[WRITTEN PROBLEM] From the line with "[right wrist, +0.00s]" to the final line of the records, reproduce every line exactly and only those lines.

----

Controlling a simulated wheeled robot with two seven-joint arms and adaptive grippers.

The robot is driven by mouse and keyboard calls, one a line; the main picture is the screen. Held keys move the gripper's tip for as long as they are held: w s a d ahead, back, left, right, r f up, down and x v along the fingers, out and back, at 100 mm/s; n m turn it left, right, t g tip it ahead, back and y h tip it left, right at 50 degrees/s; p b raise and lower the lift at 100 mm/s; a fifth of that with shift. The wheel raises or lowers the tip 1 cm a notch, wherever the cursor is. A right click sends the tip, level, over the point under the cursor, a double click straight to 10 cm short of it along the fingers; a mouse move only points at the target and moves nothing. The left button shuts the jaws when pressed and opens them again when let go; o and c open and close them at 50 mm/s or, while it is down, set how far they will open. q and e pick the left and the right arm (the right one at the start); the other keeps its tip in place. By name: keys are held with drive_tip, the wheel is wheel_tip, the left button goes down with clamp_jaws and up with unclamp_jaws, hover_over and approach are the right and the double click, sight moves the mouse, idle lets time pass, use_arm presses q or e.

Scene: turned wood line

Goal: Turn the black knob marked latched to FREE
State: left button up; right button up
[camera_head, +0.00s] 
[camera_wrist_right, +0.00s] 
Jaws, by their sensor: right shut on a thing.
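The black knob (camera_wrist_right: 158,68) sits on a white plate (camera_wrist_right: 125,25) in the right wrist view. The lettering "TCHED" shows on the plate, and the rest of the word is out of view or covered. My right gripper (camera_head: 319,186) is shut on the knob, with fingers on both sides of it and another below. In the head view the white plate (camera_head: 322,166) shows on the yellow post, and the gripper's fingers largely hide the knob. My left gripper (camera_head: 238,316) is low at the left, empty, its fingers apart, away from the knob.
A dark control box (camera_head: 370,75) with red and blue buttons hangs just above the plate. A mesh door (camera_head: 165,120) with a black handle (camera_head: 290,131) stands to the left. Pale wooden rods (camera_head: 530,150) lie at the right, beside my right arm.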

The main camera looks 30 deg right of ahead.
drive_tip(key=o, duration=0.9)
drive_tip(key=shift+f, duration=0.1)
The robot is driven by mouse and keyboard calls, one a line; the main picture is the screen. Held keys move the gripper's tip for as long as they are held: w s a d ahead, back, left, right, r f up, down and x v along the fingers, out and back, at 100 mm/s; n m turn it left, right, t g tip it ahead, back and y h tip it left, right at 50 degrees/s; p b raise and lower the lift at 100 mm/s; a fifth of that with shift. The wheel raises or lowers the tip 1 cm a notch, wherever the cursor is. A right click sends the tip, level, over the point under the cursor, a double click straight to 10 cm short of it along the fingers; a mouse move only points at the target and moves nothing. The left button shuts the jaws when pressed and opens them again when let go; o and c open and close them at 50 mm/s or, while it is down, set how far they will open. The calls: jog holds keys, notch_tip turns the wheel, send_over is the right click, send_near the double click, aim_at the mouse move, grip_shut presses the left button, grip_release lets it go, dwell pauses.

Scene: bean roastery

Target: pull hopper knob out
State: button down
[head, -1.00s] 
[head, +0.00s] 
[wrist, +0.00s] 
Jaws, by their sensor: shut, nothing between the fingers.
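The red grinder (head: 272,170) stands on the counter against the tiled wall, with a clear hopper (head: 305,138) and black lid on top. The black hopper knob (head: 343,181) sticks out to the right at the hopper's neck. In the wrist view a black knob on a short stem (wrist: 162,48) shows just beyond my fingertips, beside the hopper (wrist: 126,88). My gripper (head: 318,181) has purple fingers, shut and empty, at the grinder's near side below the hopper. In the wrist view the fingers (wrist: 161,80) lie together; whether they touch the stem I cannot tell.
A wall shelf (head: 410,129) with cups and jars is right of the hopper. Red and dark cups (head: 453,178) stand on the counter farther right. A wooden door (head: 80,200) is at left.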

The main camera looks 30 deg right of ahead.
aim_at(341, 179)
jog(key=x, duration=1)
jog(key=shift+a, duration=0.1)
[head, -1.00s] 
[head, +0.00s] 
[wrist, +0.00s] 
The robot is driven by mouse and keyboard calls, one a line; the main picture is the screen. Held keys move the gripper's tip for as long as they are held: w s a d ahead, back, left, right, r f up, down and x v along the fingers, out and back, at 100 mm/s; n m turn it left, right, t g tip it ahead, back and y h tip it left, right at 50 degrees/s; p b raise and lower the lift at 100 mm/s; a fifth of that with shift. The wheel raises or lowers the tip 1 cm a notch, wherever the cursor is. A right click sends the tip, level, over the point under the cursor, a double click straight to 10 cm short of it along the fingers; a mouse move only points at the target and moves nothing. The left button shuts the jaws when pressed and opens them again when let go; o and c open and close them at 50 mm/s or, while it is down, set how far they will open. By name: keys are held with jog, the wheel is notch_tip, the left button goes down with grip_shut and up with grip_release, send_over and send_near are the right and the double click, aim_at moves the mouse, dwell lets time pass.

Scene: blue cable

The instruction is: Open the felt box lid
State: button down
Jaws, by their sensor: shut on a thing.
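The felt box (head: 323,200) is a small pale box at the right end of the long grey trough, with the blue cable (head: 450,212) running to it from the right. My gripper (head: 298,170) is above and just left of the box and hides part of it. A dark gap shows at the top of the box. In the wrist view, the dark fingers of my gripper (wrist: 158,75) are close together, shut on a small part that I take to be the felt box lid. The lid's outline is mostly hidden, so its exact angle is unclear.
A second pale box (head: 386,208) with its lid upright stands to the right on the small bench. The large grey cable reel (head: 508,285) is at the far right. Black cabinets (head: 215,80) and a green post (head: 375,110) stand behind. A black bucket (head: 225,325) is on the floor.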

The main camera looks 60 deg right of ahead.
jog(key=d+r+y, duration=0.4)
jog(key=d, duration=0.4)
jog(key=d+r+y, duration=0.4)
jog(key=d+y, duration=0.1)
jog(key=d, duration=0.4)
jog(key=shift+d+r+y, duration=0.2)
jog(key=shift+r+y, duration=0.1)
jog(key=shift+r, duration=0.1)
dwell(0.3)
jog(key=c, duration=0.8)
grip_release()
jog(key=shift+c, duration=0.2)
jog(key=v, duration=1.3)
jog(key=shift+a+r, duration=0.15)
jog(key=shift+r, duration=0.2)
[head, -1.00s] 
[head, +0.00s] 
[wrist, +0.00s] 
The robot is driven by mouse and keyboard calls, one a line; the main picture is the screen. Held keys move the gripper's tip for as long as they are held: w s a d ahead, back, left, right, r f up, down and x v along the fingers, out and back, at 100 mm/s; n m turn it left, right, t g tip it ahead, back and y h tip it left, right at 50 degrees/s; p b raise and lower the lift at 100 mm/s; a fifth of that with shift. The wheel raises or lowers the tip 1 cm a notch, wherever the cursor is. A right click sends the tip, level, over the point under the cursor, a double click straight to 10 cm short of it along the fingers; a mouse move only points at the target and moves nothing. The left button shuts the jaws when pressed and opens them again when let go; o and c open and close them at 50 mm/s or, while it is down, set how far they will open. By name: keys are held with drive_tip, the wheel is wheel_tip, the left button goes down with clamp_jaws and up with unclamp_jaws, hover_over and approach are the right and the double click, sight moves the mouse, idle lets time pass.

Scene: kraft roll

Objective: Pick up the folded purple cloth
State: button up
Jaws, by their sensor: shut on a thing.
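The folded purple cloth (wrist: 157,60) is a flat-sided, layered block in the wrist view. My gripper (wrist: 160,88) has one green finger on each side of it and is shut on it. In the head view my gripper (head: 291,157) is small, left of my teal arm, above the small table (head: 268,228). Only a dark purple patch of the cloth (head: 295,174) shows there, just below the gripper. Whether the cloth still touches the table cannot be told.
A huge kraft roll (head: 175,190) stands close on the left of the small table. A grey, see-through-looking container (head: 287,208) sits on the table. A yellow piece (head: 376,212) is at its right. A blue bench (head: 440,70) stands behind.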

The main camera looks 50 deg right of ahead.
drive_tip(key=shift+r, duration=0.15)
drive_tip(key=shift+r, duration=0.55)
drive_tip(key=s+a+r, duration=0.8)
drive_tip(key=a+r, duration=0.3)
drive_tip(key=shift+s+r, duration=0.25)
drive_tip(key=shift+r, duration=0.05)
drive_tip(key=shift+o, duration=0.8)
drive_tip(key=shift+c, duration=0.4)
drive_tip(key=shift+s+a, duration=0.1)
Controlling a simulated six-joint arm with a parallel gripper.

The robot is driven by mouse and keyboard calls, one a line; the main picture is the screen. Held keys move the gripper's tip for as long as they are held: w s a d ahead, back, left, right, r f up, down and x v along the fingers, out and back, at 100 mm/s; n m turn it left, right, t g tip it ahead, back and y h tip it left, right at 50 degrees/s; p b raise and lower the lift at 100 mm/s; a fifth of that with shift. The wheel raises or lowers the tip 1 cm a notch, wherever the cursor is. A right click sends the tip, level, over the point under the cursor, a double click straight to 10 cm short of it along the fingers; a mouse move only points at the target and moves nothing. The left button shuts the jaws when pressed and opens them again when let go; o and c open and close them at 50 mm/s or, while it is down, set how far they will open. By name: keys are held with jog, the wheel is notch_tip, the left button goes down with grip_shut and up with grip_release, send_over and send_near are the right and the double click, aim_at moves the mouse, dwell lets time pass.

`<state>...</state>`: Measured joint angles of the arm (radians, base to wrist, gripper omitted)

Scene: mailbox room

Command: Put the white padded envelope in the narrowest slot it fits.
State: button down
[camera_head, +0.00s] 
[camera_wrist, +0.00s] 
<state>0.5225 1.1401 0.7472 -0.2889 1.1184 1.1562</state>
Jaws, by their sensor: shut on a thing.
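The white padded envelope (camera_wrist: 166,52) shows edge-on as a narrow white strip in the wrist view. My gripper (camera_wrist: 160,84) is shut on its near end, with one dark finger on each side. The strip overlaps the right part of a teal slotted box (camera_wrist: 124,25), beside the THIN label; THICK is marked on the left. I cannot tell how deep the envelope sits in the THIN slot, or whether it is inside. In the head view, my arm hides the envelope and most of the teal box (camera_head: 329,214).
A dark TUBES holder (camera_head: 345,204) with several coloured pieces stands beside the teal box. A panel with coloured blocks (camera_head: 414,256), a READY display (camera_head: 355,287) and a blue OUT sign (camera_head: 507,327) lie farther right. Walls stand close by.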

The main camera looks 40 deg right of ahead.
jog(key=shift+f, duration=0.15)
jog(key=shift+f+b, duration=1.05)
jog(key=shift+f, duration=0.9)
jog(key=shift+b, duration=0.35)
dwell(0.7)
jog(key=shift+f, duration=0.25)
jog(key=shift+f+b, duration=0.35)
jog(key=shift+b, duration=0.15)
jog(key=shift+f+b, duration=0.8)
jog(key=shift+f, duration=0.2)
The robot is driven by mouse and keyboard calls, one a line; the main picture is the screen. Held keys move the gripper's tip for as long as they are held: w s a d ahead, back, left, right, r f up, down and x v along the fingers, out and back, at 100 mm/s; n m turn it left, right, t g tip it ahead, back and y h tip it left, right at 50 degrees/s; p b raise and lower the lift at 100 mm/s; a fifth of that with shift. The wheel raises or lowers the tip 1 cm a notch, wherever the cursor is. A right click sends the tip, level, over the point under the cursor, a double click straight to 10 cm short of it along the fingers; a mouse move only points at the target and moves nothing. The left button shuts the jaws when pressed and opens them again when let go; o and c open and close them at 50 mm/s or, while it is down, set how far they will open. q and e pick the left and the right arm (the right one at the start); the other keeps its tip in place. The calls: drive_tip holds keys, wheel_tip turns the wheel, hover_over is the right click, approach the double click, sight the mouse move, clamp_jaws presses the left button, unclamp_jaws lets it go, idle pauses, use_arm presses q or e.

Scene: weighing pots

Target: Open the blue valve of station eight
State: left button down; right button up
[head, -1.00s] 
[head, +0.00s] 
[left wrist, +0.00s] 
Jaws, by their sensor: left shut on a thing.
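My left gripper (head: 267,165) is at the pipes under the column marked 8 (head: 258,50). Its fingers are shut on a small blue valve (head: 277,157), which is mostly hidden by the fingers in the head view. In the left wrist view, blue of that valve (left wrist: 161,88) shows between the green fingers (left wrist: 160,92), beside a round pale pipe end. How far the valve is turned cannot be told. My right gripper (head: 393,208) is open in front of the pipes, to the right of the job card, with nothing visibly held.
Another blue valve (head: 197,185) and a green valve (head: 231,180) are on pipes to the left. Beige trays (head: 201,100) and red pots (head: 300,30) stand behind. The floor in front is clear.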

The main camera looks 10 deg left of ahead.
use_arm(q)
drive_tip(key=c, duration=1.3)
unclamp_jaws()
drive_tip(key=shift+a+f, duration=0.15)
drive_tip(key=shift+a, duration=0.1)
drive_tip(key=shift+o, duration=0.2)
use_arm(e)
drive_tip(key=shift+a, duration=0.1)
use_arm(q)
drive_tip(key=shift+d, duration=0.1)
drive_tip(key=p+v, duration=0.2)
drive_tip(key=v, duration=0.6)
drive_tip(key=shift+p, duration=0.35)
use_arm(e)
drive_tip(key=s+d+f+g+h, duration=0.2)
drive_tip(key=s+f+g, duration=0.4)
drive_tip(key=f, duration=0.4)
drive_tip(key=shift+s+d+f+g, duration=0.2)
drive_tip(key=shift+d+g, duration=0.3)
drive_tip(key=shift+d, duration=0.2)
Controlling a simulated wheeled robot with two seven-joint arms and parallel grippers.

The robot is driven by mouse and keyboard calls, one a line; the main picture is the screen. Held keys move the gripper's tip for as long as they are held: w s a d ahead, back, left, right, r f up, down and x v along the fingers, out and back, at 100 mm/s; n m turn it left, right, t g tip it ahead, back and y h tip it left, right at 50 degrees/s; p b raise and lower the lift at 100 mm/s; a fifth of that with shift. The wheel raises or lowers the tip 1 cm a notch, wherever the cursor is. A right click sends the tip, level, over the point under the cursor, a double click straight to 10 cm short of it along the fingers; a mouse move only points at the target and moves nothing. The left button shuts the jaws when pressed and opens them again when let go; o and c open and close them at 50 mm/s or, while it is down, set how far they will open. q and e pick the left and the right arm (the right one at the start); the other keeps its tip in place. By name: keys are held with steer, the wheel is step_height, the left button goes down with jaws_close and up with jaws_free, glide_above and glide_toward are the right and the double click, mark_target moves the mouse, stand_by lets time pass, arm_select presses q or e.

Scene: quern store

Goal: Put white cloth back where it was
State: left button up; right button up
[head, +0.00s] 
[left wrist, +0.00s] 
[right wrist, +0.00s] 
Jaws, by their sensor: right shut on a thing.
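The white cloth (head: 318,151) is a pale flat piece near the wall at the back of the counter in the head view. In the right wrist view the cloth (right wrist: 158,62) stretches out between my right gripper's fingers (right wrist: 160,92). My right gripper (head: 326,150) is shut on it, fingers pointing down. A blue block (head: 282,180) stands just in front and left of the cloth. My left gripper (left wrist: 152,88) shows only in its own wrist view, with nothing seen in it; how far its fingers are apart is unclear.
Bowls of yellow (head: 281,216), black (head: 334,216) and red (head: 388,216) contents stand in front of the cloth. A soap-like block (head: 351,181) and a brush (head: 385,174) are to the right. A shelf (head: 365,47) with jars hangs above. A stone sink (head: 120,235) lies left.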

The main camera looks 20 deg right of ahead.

----

[IN RESPONSE]
[right wrist, +0.00s] 
Jaws, by their sensor: right shut on a thing.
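The white cloth (head: 318,151) is a pale flat piece near the wall at the back of the counter in the head view. In the right wrist view the cloth (right wrist: 158,62) stretches out between my right gripper's fingers (right wrist: 160,92). My right gripper (head: 326,150) is shut on it, fingers pointing down. A blue block (head: 282,180) stands just in front and left of the cloth. My left gripper (left wrist: 152,88) shows only in its own wrist view, with nothing seen in it; how far its fingers are apart is unclear.
Bowls of yellow (head: 281,216), black (head: 334,216) and red (head: 388,216) contents stand in front of the cloth. A soap-like block (head: 351,181) and a brush (head: 385,174) are to the right. A shelf (head: 365,47) with jars hangs above. A stone sink (head: 120,235) lies left.

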The main camera looks 20 deg right of ahead.

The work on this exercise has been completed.